We’d decided to ride to West Virginia’s Mountainfest as our return trip. In preparation, Rich had his bike inspected and serviced by Shira’s Custom Auto. Because Rich was crunched for time and Shira is also a friend, he rode the bike back to Rich’s house for him when it was ready.

Packed and ready to roll we agreed to stop for gas before leaving town. This is a good place to note that there is a gas station at the foot of the hill upon which Rich lives. If the traffic was right, you might be able to coast there. But, alas, their fuel contains a higher percentage of ethanol than is preferred by our hero so we find ourselves heading east, to the second station.

The sun was shining, the birds were singing and all was right with the world as we headed towards the station, fully packed for the weekend. I decide to fall in behind Rich as we rode until he got his sea legs back. That way if some difficulty befell him, at least I’d know about it instead of unwittingly leaving him on the side of the road. Good call.

As we throttled toward the ethanol-free oasis on the horizon of the three lane, Rich began to fidget. And weave. And fidget some more. Something was wrong and you can probably guess what that something was. We would have to use the turning lane to turn left into the station. The bike had fallen silent. He was coasting now and trying to turn left. We caught a break in traffic and he made it to the side of the road, facing traffic, but it was a straight push to the station now and we wouldn’t have to navigate a left turn pushing a bike across traffic.

I’d be lying if I told you I wasn’t laughing as I pulled up behind him and hopped off to offer help in case his hip acted up. He explained, through the noise of the semi’s humming by, what I already knew. He thought he was out of gas. I flipped my kickstand down and offered to push the bike to the station. He stayed behind with my bike and as I inched close to the station, I could hear him trying to explain to me which pump was ethanol free!

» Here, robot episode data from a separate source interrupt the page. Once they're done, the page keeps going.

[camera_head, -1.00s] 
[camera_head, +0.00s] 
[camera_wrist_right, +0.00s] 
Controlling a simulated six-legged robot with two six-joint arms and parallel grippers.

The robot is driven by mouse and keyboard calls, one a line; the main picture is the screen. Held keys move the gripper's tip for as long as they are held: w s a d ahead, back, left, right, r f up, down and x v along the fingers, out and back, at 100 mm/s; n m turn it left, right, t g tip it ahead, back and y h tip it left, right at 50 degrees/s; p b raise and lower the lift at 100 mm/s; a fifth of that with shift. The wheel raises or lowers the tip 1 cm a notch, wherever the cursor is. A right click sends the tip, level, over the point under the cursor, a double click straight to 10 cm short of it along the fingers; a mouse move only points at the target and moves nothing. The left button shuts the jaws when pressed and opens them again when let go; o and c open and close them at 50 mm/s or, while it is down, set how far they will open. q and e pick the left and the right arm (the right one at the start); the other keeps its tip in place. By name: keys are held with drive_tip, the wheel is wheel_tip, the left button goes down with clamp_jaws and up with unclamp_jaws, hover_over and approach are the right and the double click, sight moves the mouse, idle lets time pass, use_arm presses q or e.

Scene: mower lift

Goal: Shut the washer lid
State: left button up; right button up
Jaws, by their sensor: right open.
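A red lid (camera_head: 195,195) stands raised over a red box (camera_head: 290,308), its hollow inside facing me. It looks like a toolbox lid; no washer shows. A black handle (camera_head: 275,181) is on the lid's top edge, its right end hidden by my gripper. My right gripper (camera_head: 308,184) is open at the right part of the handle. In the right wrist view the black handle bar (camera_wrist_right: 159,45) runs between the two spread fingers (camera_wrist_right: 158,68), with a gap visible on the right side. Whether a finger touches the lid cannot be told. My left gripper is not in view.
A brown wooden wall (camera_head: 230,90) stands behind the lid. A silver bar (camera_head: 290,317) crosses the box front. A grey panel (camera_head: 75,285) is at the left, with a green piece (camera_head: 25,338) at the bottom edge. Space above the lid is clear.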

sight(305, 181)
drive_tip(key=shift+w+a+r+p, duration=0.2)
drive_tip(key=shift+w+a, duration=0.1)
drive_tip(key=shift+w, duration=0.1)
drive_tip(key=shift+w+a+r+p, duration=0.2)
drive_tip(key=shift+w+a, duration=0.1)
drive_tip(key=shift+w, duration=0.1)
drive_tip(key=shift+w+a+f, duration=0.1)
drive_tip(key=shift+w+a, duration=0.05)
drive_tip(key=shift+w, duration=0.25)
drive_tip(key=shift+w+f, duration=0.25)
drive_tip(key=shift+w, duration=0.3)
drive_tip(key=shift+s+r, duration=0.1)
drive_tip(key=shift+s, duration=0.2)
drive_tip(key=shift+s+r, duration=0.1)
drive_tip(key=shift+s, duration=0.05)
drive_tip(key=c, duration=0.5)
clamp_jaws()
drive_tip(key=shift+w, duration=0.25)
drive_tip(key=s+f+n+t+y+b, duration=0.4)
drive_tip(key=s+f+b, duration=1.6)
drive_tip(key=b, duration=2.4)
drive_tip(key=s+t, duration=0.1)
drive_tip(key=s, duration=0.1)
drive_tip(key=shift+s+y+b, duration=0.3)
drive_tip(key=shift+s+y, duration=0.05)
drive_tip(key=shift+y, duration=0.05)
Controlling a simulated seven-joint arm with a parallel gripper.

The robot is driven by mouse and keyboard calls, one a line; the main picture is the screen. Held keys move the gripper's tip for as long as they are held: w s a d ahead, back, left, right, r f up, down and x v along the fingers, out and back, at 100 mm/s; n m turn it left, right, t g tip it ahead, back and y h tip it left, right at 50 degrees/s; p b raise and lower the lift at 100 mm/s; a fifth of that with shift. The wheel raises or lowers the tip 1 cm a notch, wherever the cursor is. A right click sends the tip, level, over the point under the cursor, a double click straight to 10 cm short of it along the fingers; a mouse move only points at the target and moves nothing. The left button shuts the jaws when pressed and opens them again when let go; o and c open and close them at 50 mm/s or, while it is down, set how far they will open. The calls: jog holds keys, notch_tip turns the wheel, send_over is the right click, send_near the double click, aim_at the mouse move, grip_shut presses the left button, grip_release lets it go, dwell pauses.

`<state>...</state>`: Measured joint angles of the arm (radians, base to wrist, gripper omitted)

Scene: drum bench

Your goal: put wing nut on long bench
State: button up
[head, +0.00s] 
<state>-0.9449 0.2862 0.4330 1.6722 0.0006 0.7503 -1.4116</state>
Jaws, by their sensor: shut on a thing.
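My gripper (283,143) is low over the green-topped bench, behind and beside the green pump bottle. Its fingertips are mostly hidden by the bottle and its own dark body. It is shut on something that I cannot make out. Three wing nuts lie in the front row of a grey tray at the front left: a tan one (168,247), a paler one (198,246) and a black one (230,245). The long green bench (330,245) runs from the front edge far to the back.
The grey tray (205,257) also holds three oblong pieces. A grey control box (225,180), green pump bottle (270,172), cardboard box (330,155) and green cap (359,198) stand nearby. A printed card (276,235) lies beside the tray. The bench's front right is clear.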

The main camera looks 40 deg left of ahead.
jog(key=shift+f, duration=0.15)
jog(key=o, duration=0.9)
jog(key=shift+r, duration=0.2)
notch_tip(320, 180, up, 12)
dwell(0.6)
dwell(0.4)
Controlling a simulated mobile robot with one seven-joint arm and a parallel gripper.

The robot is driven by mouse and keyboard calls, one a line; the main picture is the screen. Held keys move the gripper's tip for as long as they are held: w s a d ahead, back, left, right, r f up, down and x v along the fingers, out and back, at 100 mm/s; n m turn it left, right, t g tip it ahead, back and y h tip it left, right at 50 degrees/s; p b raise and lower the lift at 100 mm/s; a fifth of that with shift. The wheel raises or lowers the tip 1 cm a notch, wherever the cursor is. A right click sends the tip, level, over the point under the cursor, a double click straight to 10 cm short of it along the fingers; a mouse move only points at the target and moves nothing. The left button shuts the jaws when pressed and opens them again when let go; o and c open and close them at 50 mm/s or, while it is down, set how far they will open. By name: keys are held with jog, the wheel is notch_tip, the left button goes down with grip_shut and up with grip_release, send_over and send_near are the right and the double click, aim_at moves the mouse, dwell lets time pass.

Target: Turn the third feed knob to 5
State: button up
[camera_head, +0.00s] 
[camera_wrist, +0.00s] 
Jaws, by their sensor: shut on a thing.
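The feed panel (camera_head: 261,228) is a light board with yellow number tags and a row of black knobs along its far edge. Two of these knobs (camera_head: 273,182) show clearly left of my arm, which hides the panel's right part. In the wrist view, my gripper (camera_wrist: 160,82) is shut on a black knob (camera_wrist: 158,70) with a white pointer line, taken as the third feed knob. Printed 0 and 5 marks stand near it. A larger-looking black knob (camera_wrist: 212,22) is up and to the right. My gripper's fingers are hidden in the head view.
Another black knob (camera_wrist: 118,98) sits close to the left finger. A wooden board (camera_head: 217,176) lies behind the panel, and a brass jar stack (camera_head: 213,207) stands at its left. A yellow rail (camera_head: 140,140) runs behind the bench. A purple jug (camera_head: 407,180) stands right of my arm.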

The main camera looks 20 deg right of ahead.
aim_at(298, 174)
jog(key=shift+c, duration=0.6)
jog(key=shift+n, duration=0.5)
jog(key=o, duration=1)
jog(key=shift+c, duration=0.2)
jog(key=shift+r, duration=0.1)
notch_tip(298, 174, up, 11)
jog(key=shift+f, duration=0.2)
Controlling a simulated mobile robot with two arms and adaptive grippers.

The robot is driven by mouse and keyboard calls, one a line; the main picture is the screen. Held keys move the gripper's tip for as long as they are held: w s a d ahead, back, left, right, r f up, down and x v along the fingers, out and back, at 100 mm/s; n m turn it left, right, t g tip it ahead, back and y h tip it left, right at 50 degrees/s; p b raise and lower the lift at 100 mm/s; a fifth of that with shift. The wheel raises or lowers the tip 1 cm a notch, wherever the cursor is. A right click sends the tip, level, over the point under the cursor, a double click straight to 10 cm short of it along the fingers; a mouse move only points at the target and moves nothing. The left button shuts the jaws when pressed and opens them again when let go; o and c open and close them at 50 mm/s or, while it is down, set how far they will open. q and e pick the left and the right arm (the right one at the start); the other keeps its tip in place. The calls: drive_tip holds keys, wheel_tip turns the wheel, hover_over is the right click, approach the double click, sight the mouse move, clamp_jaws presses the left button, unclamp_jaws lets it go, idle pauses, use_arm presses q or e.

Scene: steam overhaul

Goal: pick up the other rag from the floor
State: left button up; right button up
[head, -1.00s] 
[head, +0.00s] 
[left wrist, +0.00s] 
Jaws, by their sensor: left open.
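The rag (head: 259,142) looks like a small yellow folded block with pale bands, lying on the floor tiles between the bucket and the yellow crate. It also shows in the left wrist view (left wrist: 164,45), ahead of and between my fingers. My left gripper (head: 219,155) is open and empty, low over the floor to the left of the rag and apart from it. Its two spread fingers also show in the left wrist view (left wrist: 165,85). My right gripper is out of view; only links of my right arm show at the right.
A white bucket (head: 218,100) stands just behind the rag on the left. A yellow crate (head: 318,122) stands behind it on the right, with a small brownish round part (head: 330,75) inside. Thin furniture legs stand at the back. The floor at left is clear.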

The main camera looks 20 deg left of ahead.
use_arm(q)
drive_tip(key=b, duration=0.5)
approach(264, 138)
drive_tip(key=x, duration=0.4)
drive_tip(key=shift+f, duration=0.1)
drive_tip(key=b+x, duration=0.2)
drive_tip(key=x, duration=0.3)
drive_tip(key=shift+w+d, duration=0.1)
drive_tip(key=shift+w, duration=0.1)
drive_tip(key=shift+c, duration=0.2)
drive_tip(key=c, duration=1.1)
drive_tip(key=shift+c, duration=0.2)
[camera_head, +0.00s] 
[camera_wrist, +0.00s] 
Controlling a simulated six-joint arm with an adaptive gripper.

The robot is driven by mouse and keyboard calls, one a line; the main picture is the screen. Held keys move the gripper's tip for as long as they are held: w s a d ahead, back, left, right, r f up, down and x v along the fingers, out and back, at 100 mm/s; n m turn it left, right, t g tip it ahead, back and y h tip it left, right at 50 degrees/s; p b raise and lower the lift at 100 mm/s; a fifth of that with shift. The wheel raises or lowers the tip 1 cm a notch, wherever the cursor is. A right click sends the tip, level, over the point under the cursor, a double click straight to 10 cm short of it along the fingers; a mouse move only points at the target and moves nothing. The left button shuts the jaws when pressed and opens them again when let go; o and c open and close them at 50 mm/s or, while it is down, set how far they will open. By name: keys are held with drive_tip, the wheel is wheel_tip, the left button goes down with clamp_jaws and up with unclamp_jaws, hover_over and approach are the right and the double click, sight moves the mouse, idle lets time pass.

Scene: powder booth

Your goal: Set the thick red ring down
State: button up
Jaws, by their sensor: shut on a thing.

I didn’t say it out loud. I didn’t have the breath for it, but in my head, I said, “I’ll get it to the station; you can get it to the pump of your choice.” The uphill walk to the gas station proved enough of a workout that he decided this tank didn’t need to be ethanol-free after all. If he’d have made this decision sooner, we’d have been riding now instead of wheezing.

This entire incident was undeniably avoidable. Rich could have filled the bike before he took it to Shira’s. Shira could have checked the gas before he brought it back and Rich could have checked to see if the fuel tap was in the “on” position or the “reserve” position. Before it looks like I’m taking the “holier than thou” position here, I’ve run out of gas plenty of times myself and have jumped on others’ bikes without checking the gas or the position of the petcock almost routinely. Another lesson that should be learned here is that gas with ethanol, while the source of plenty of problems, is in fact better than no gas at all.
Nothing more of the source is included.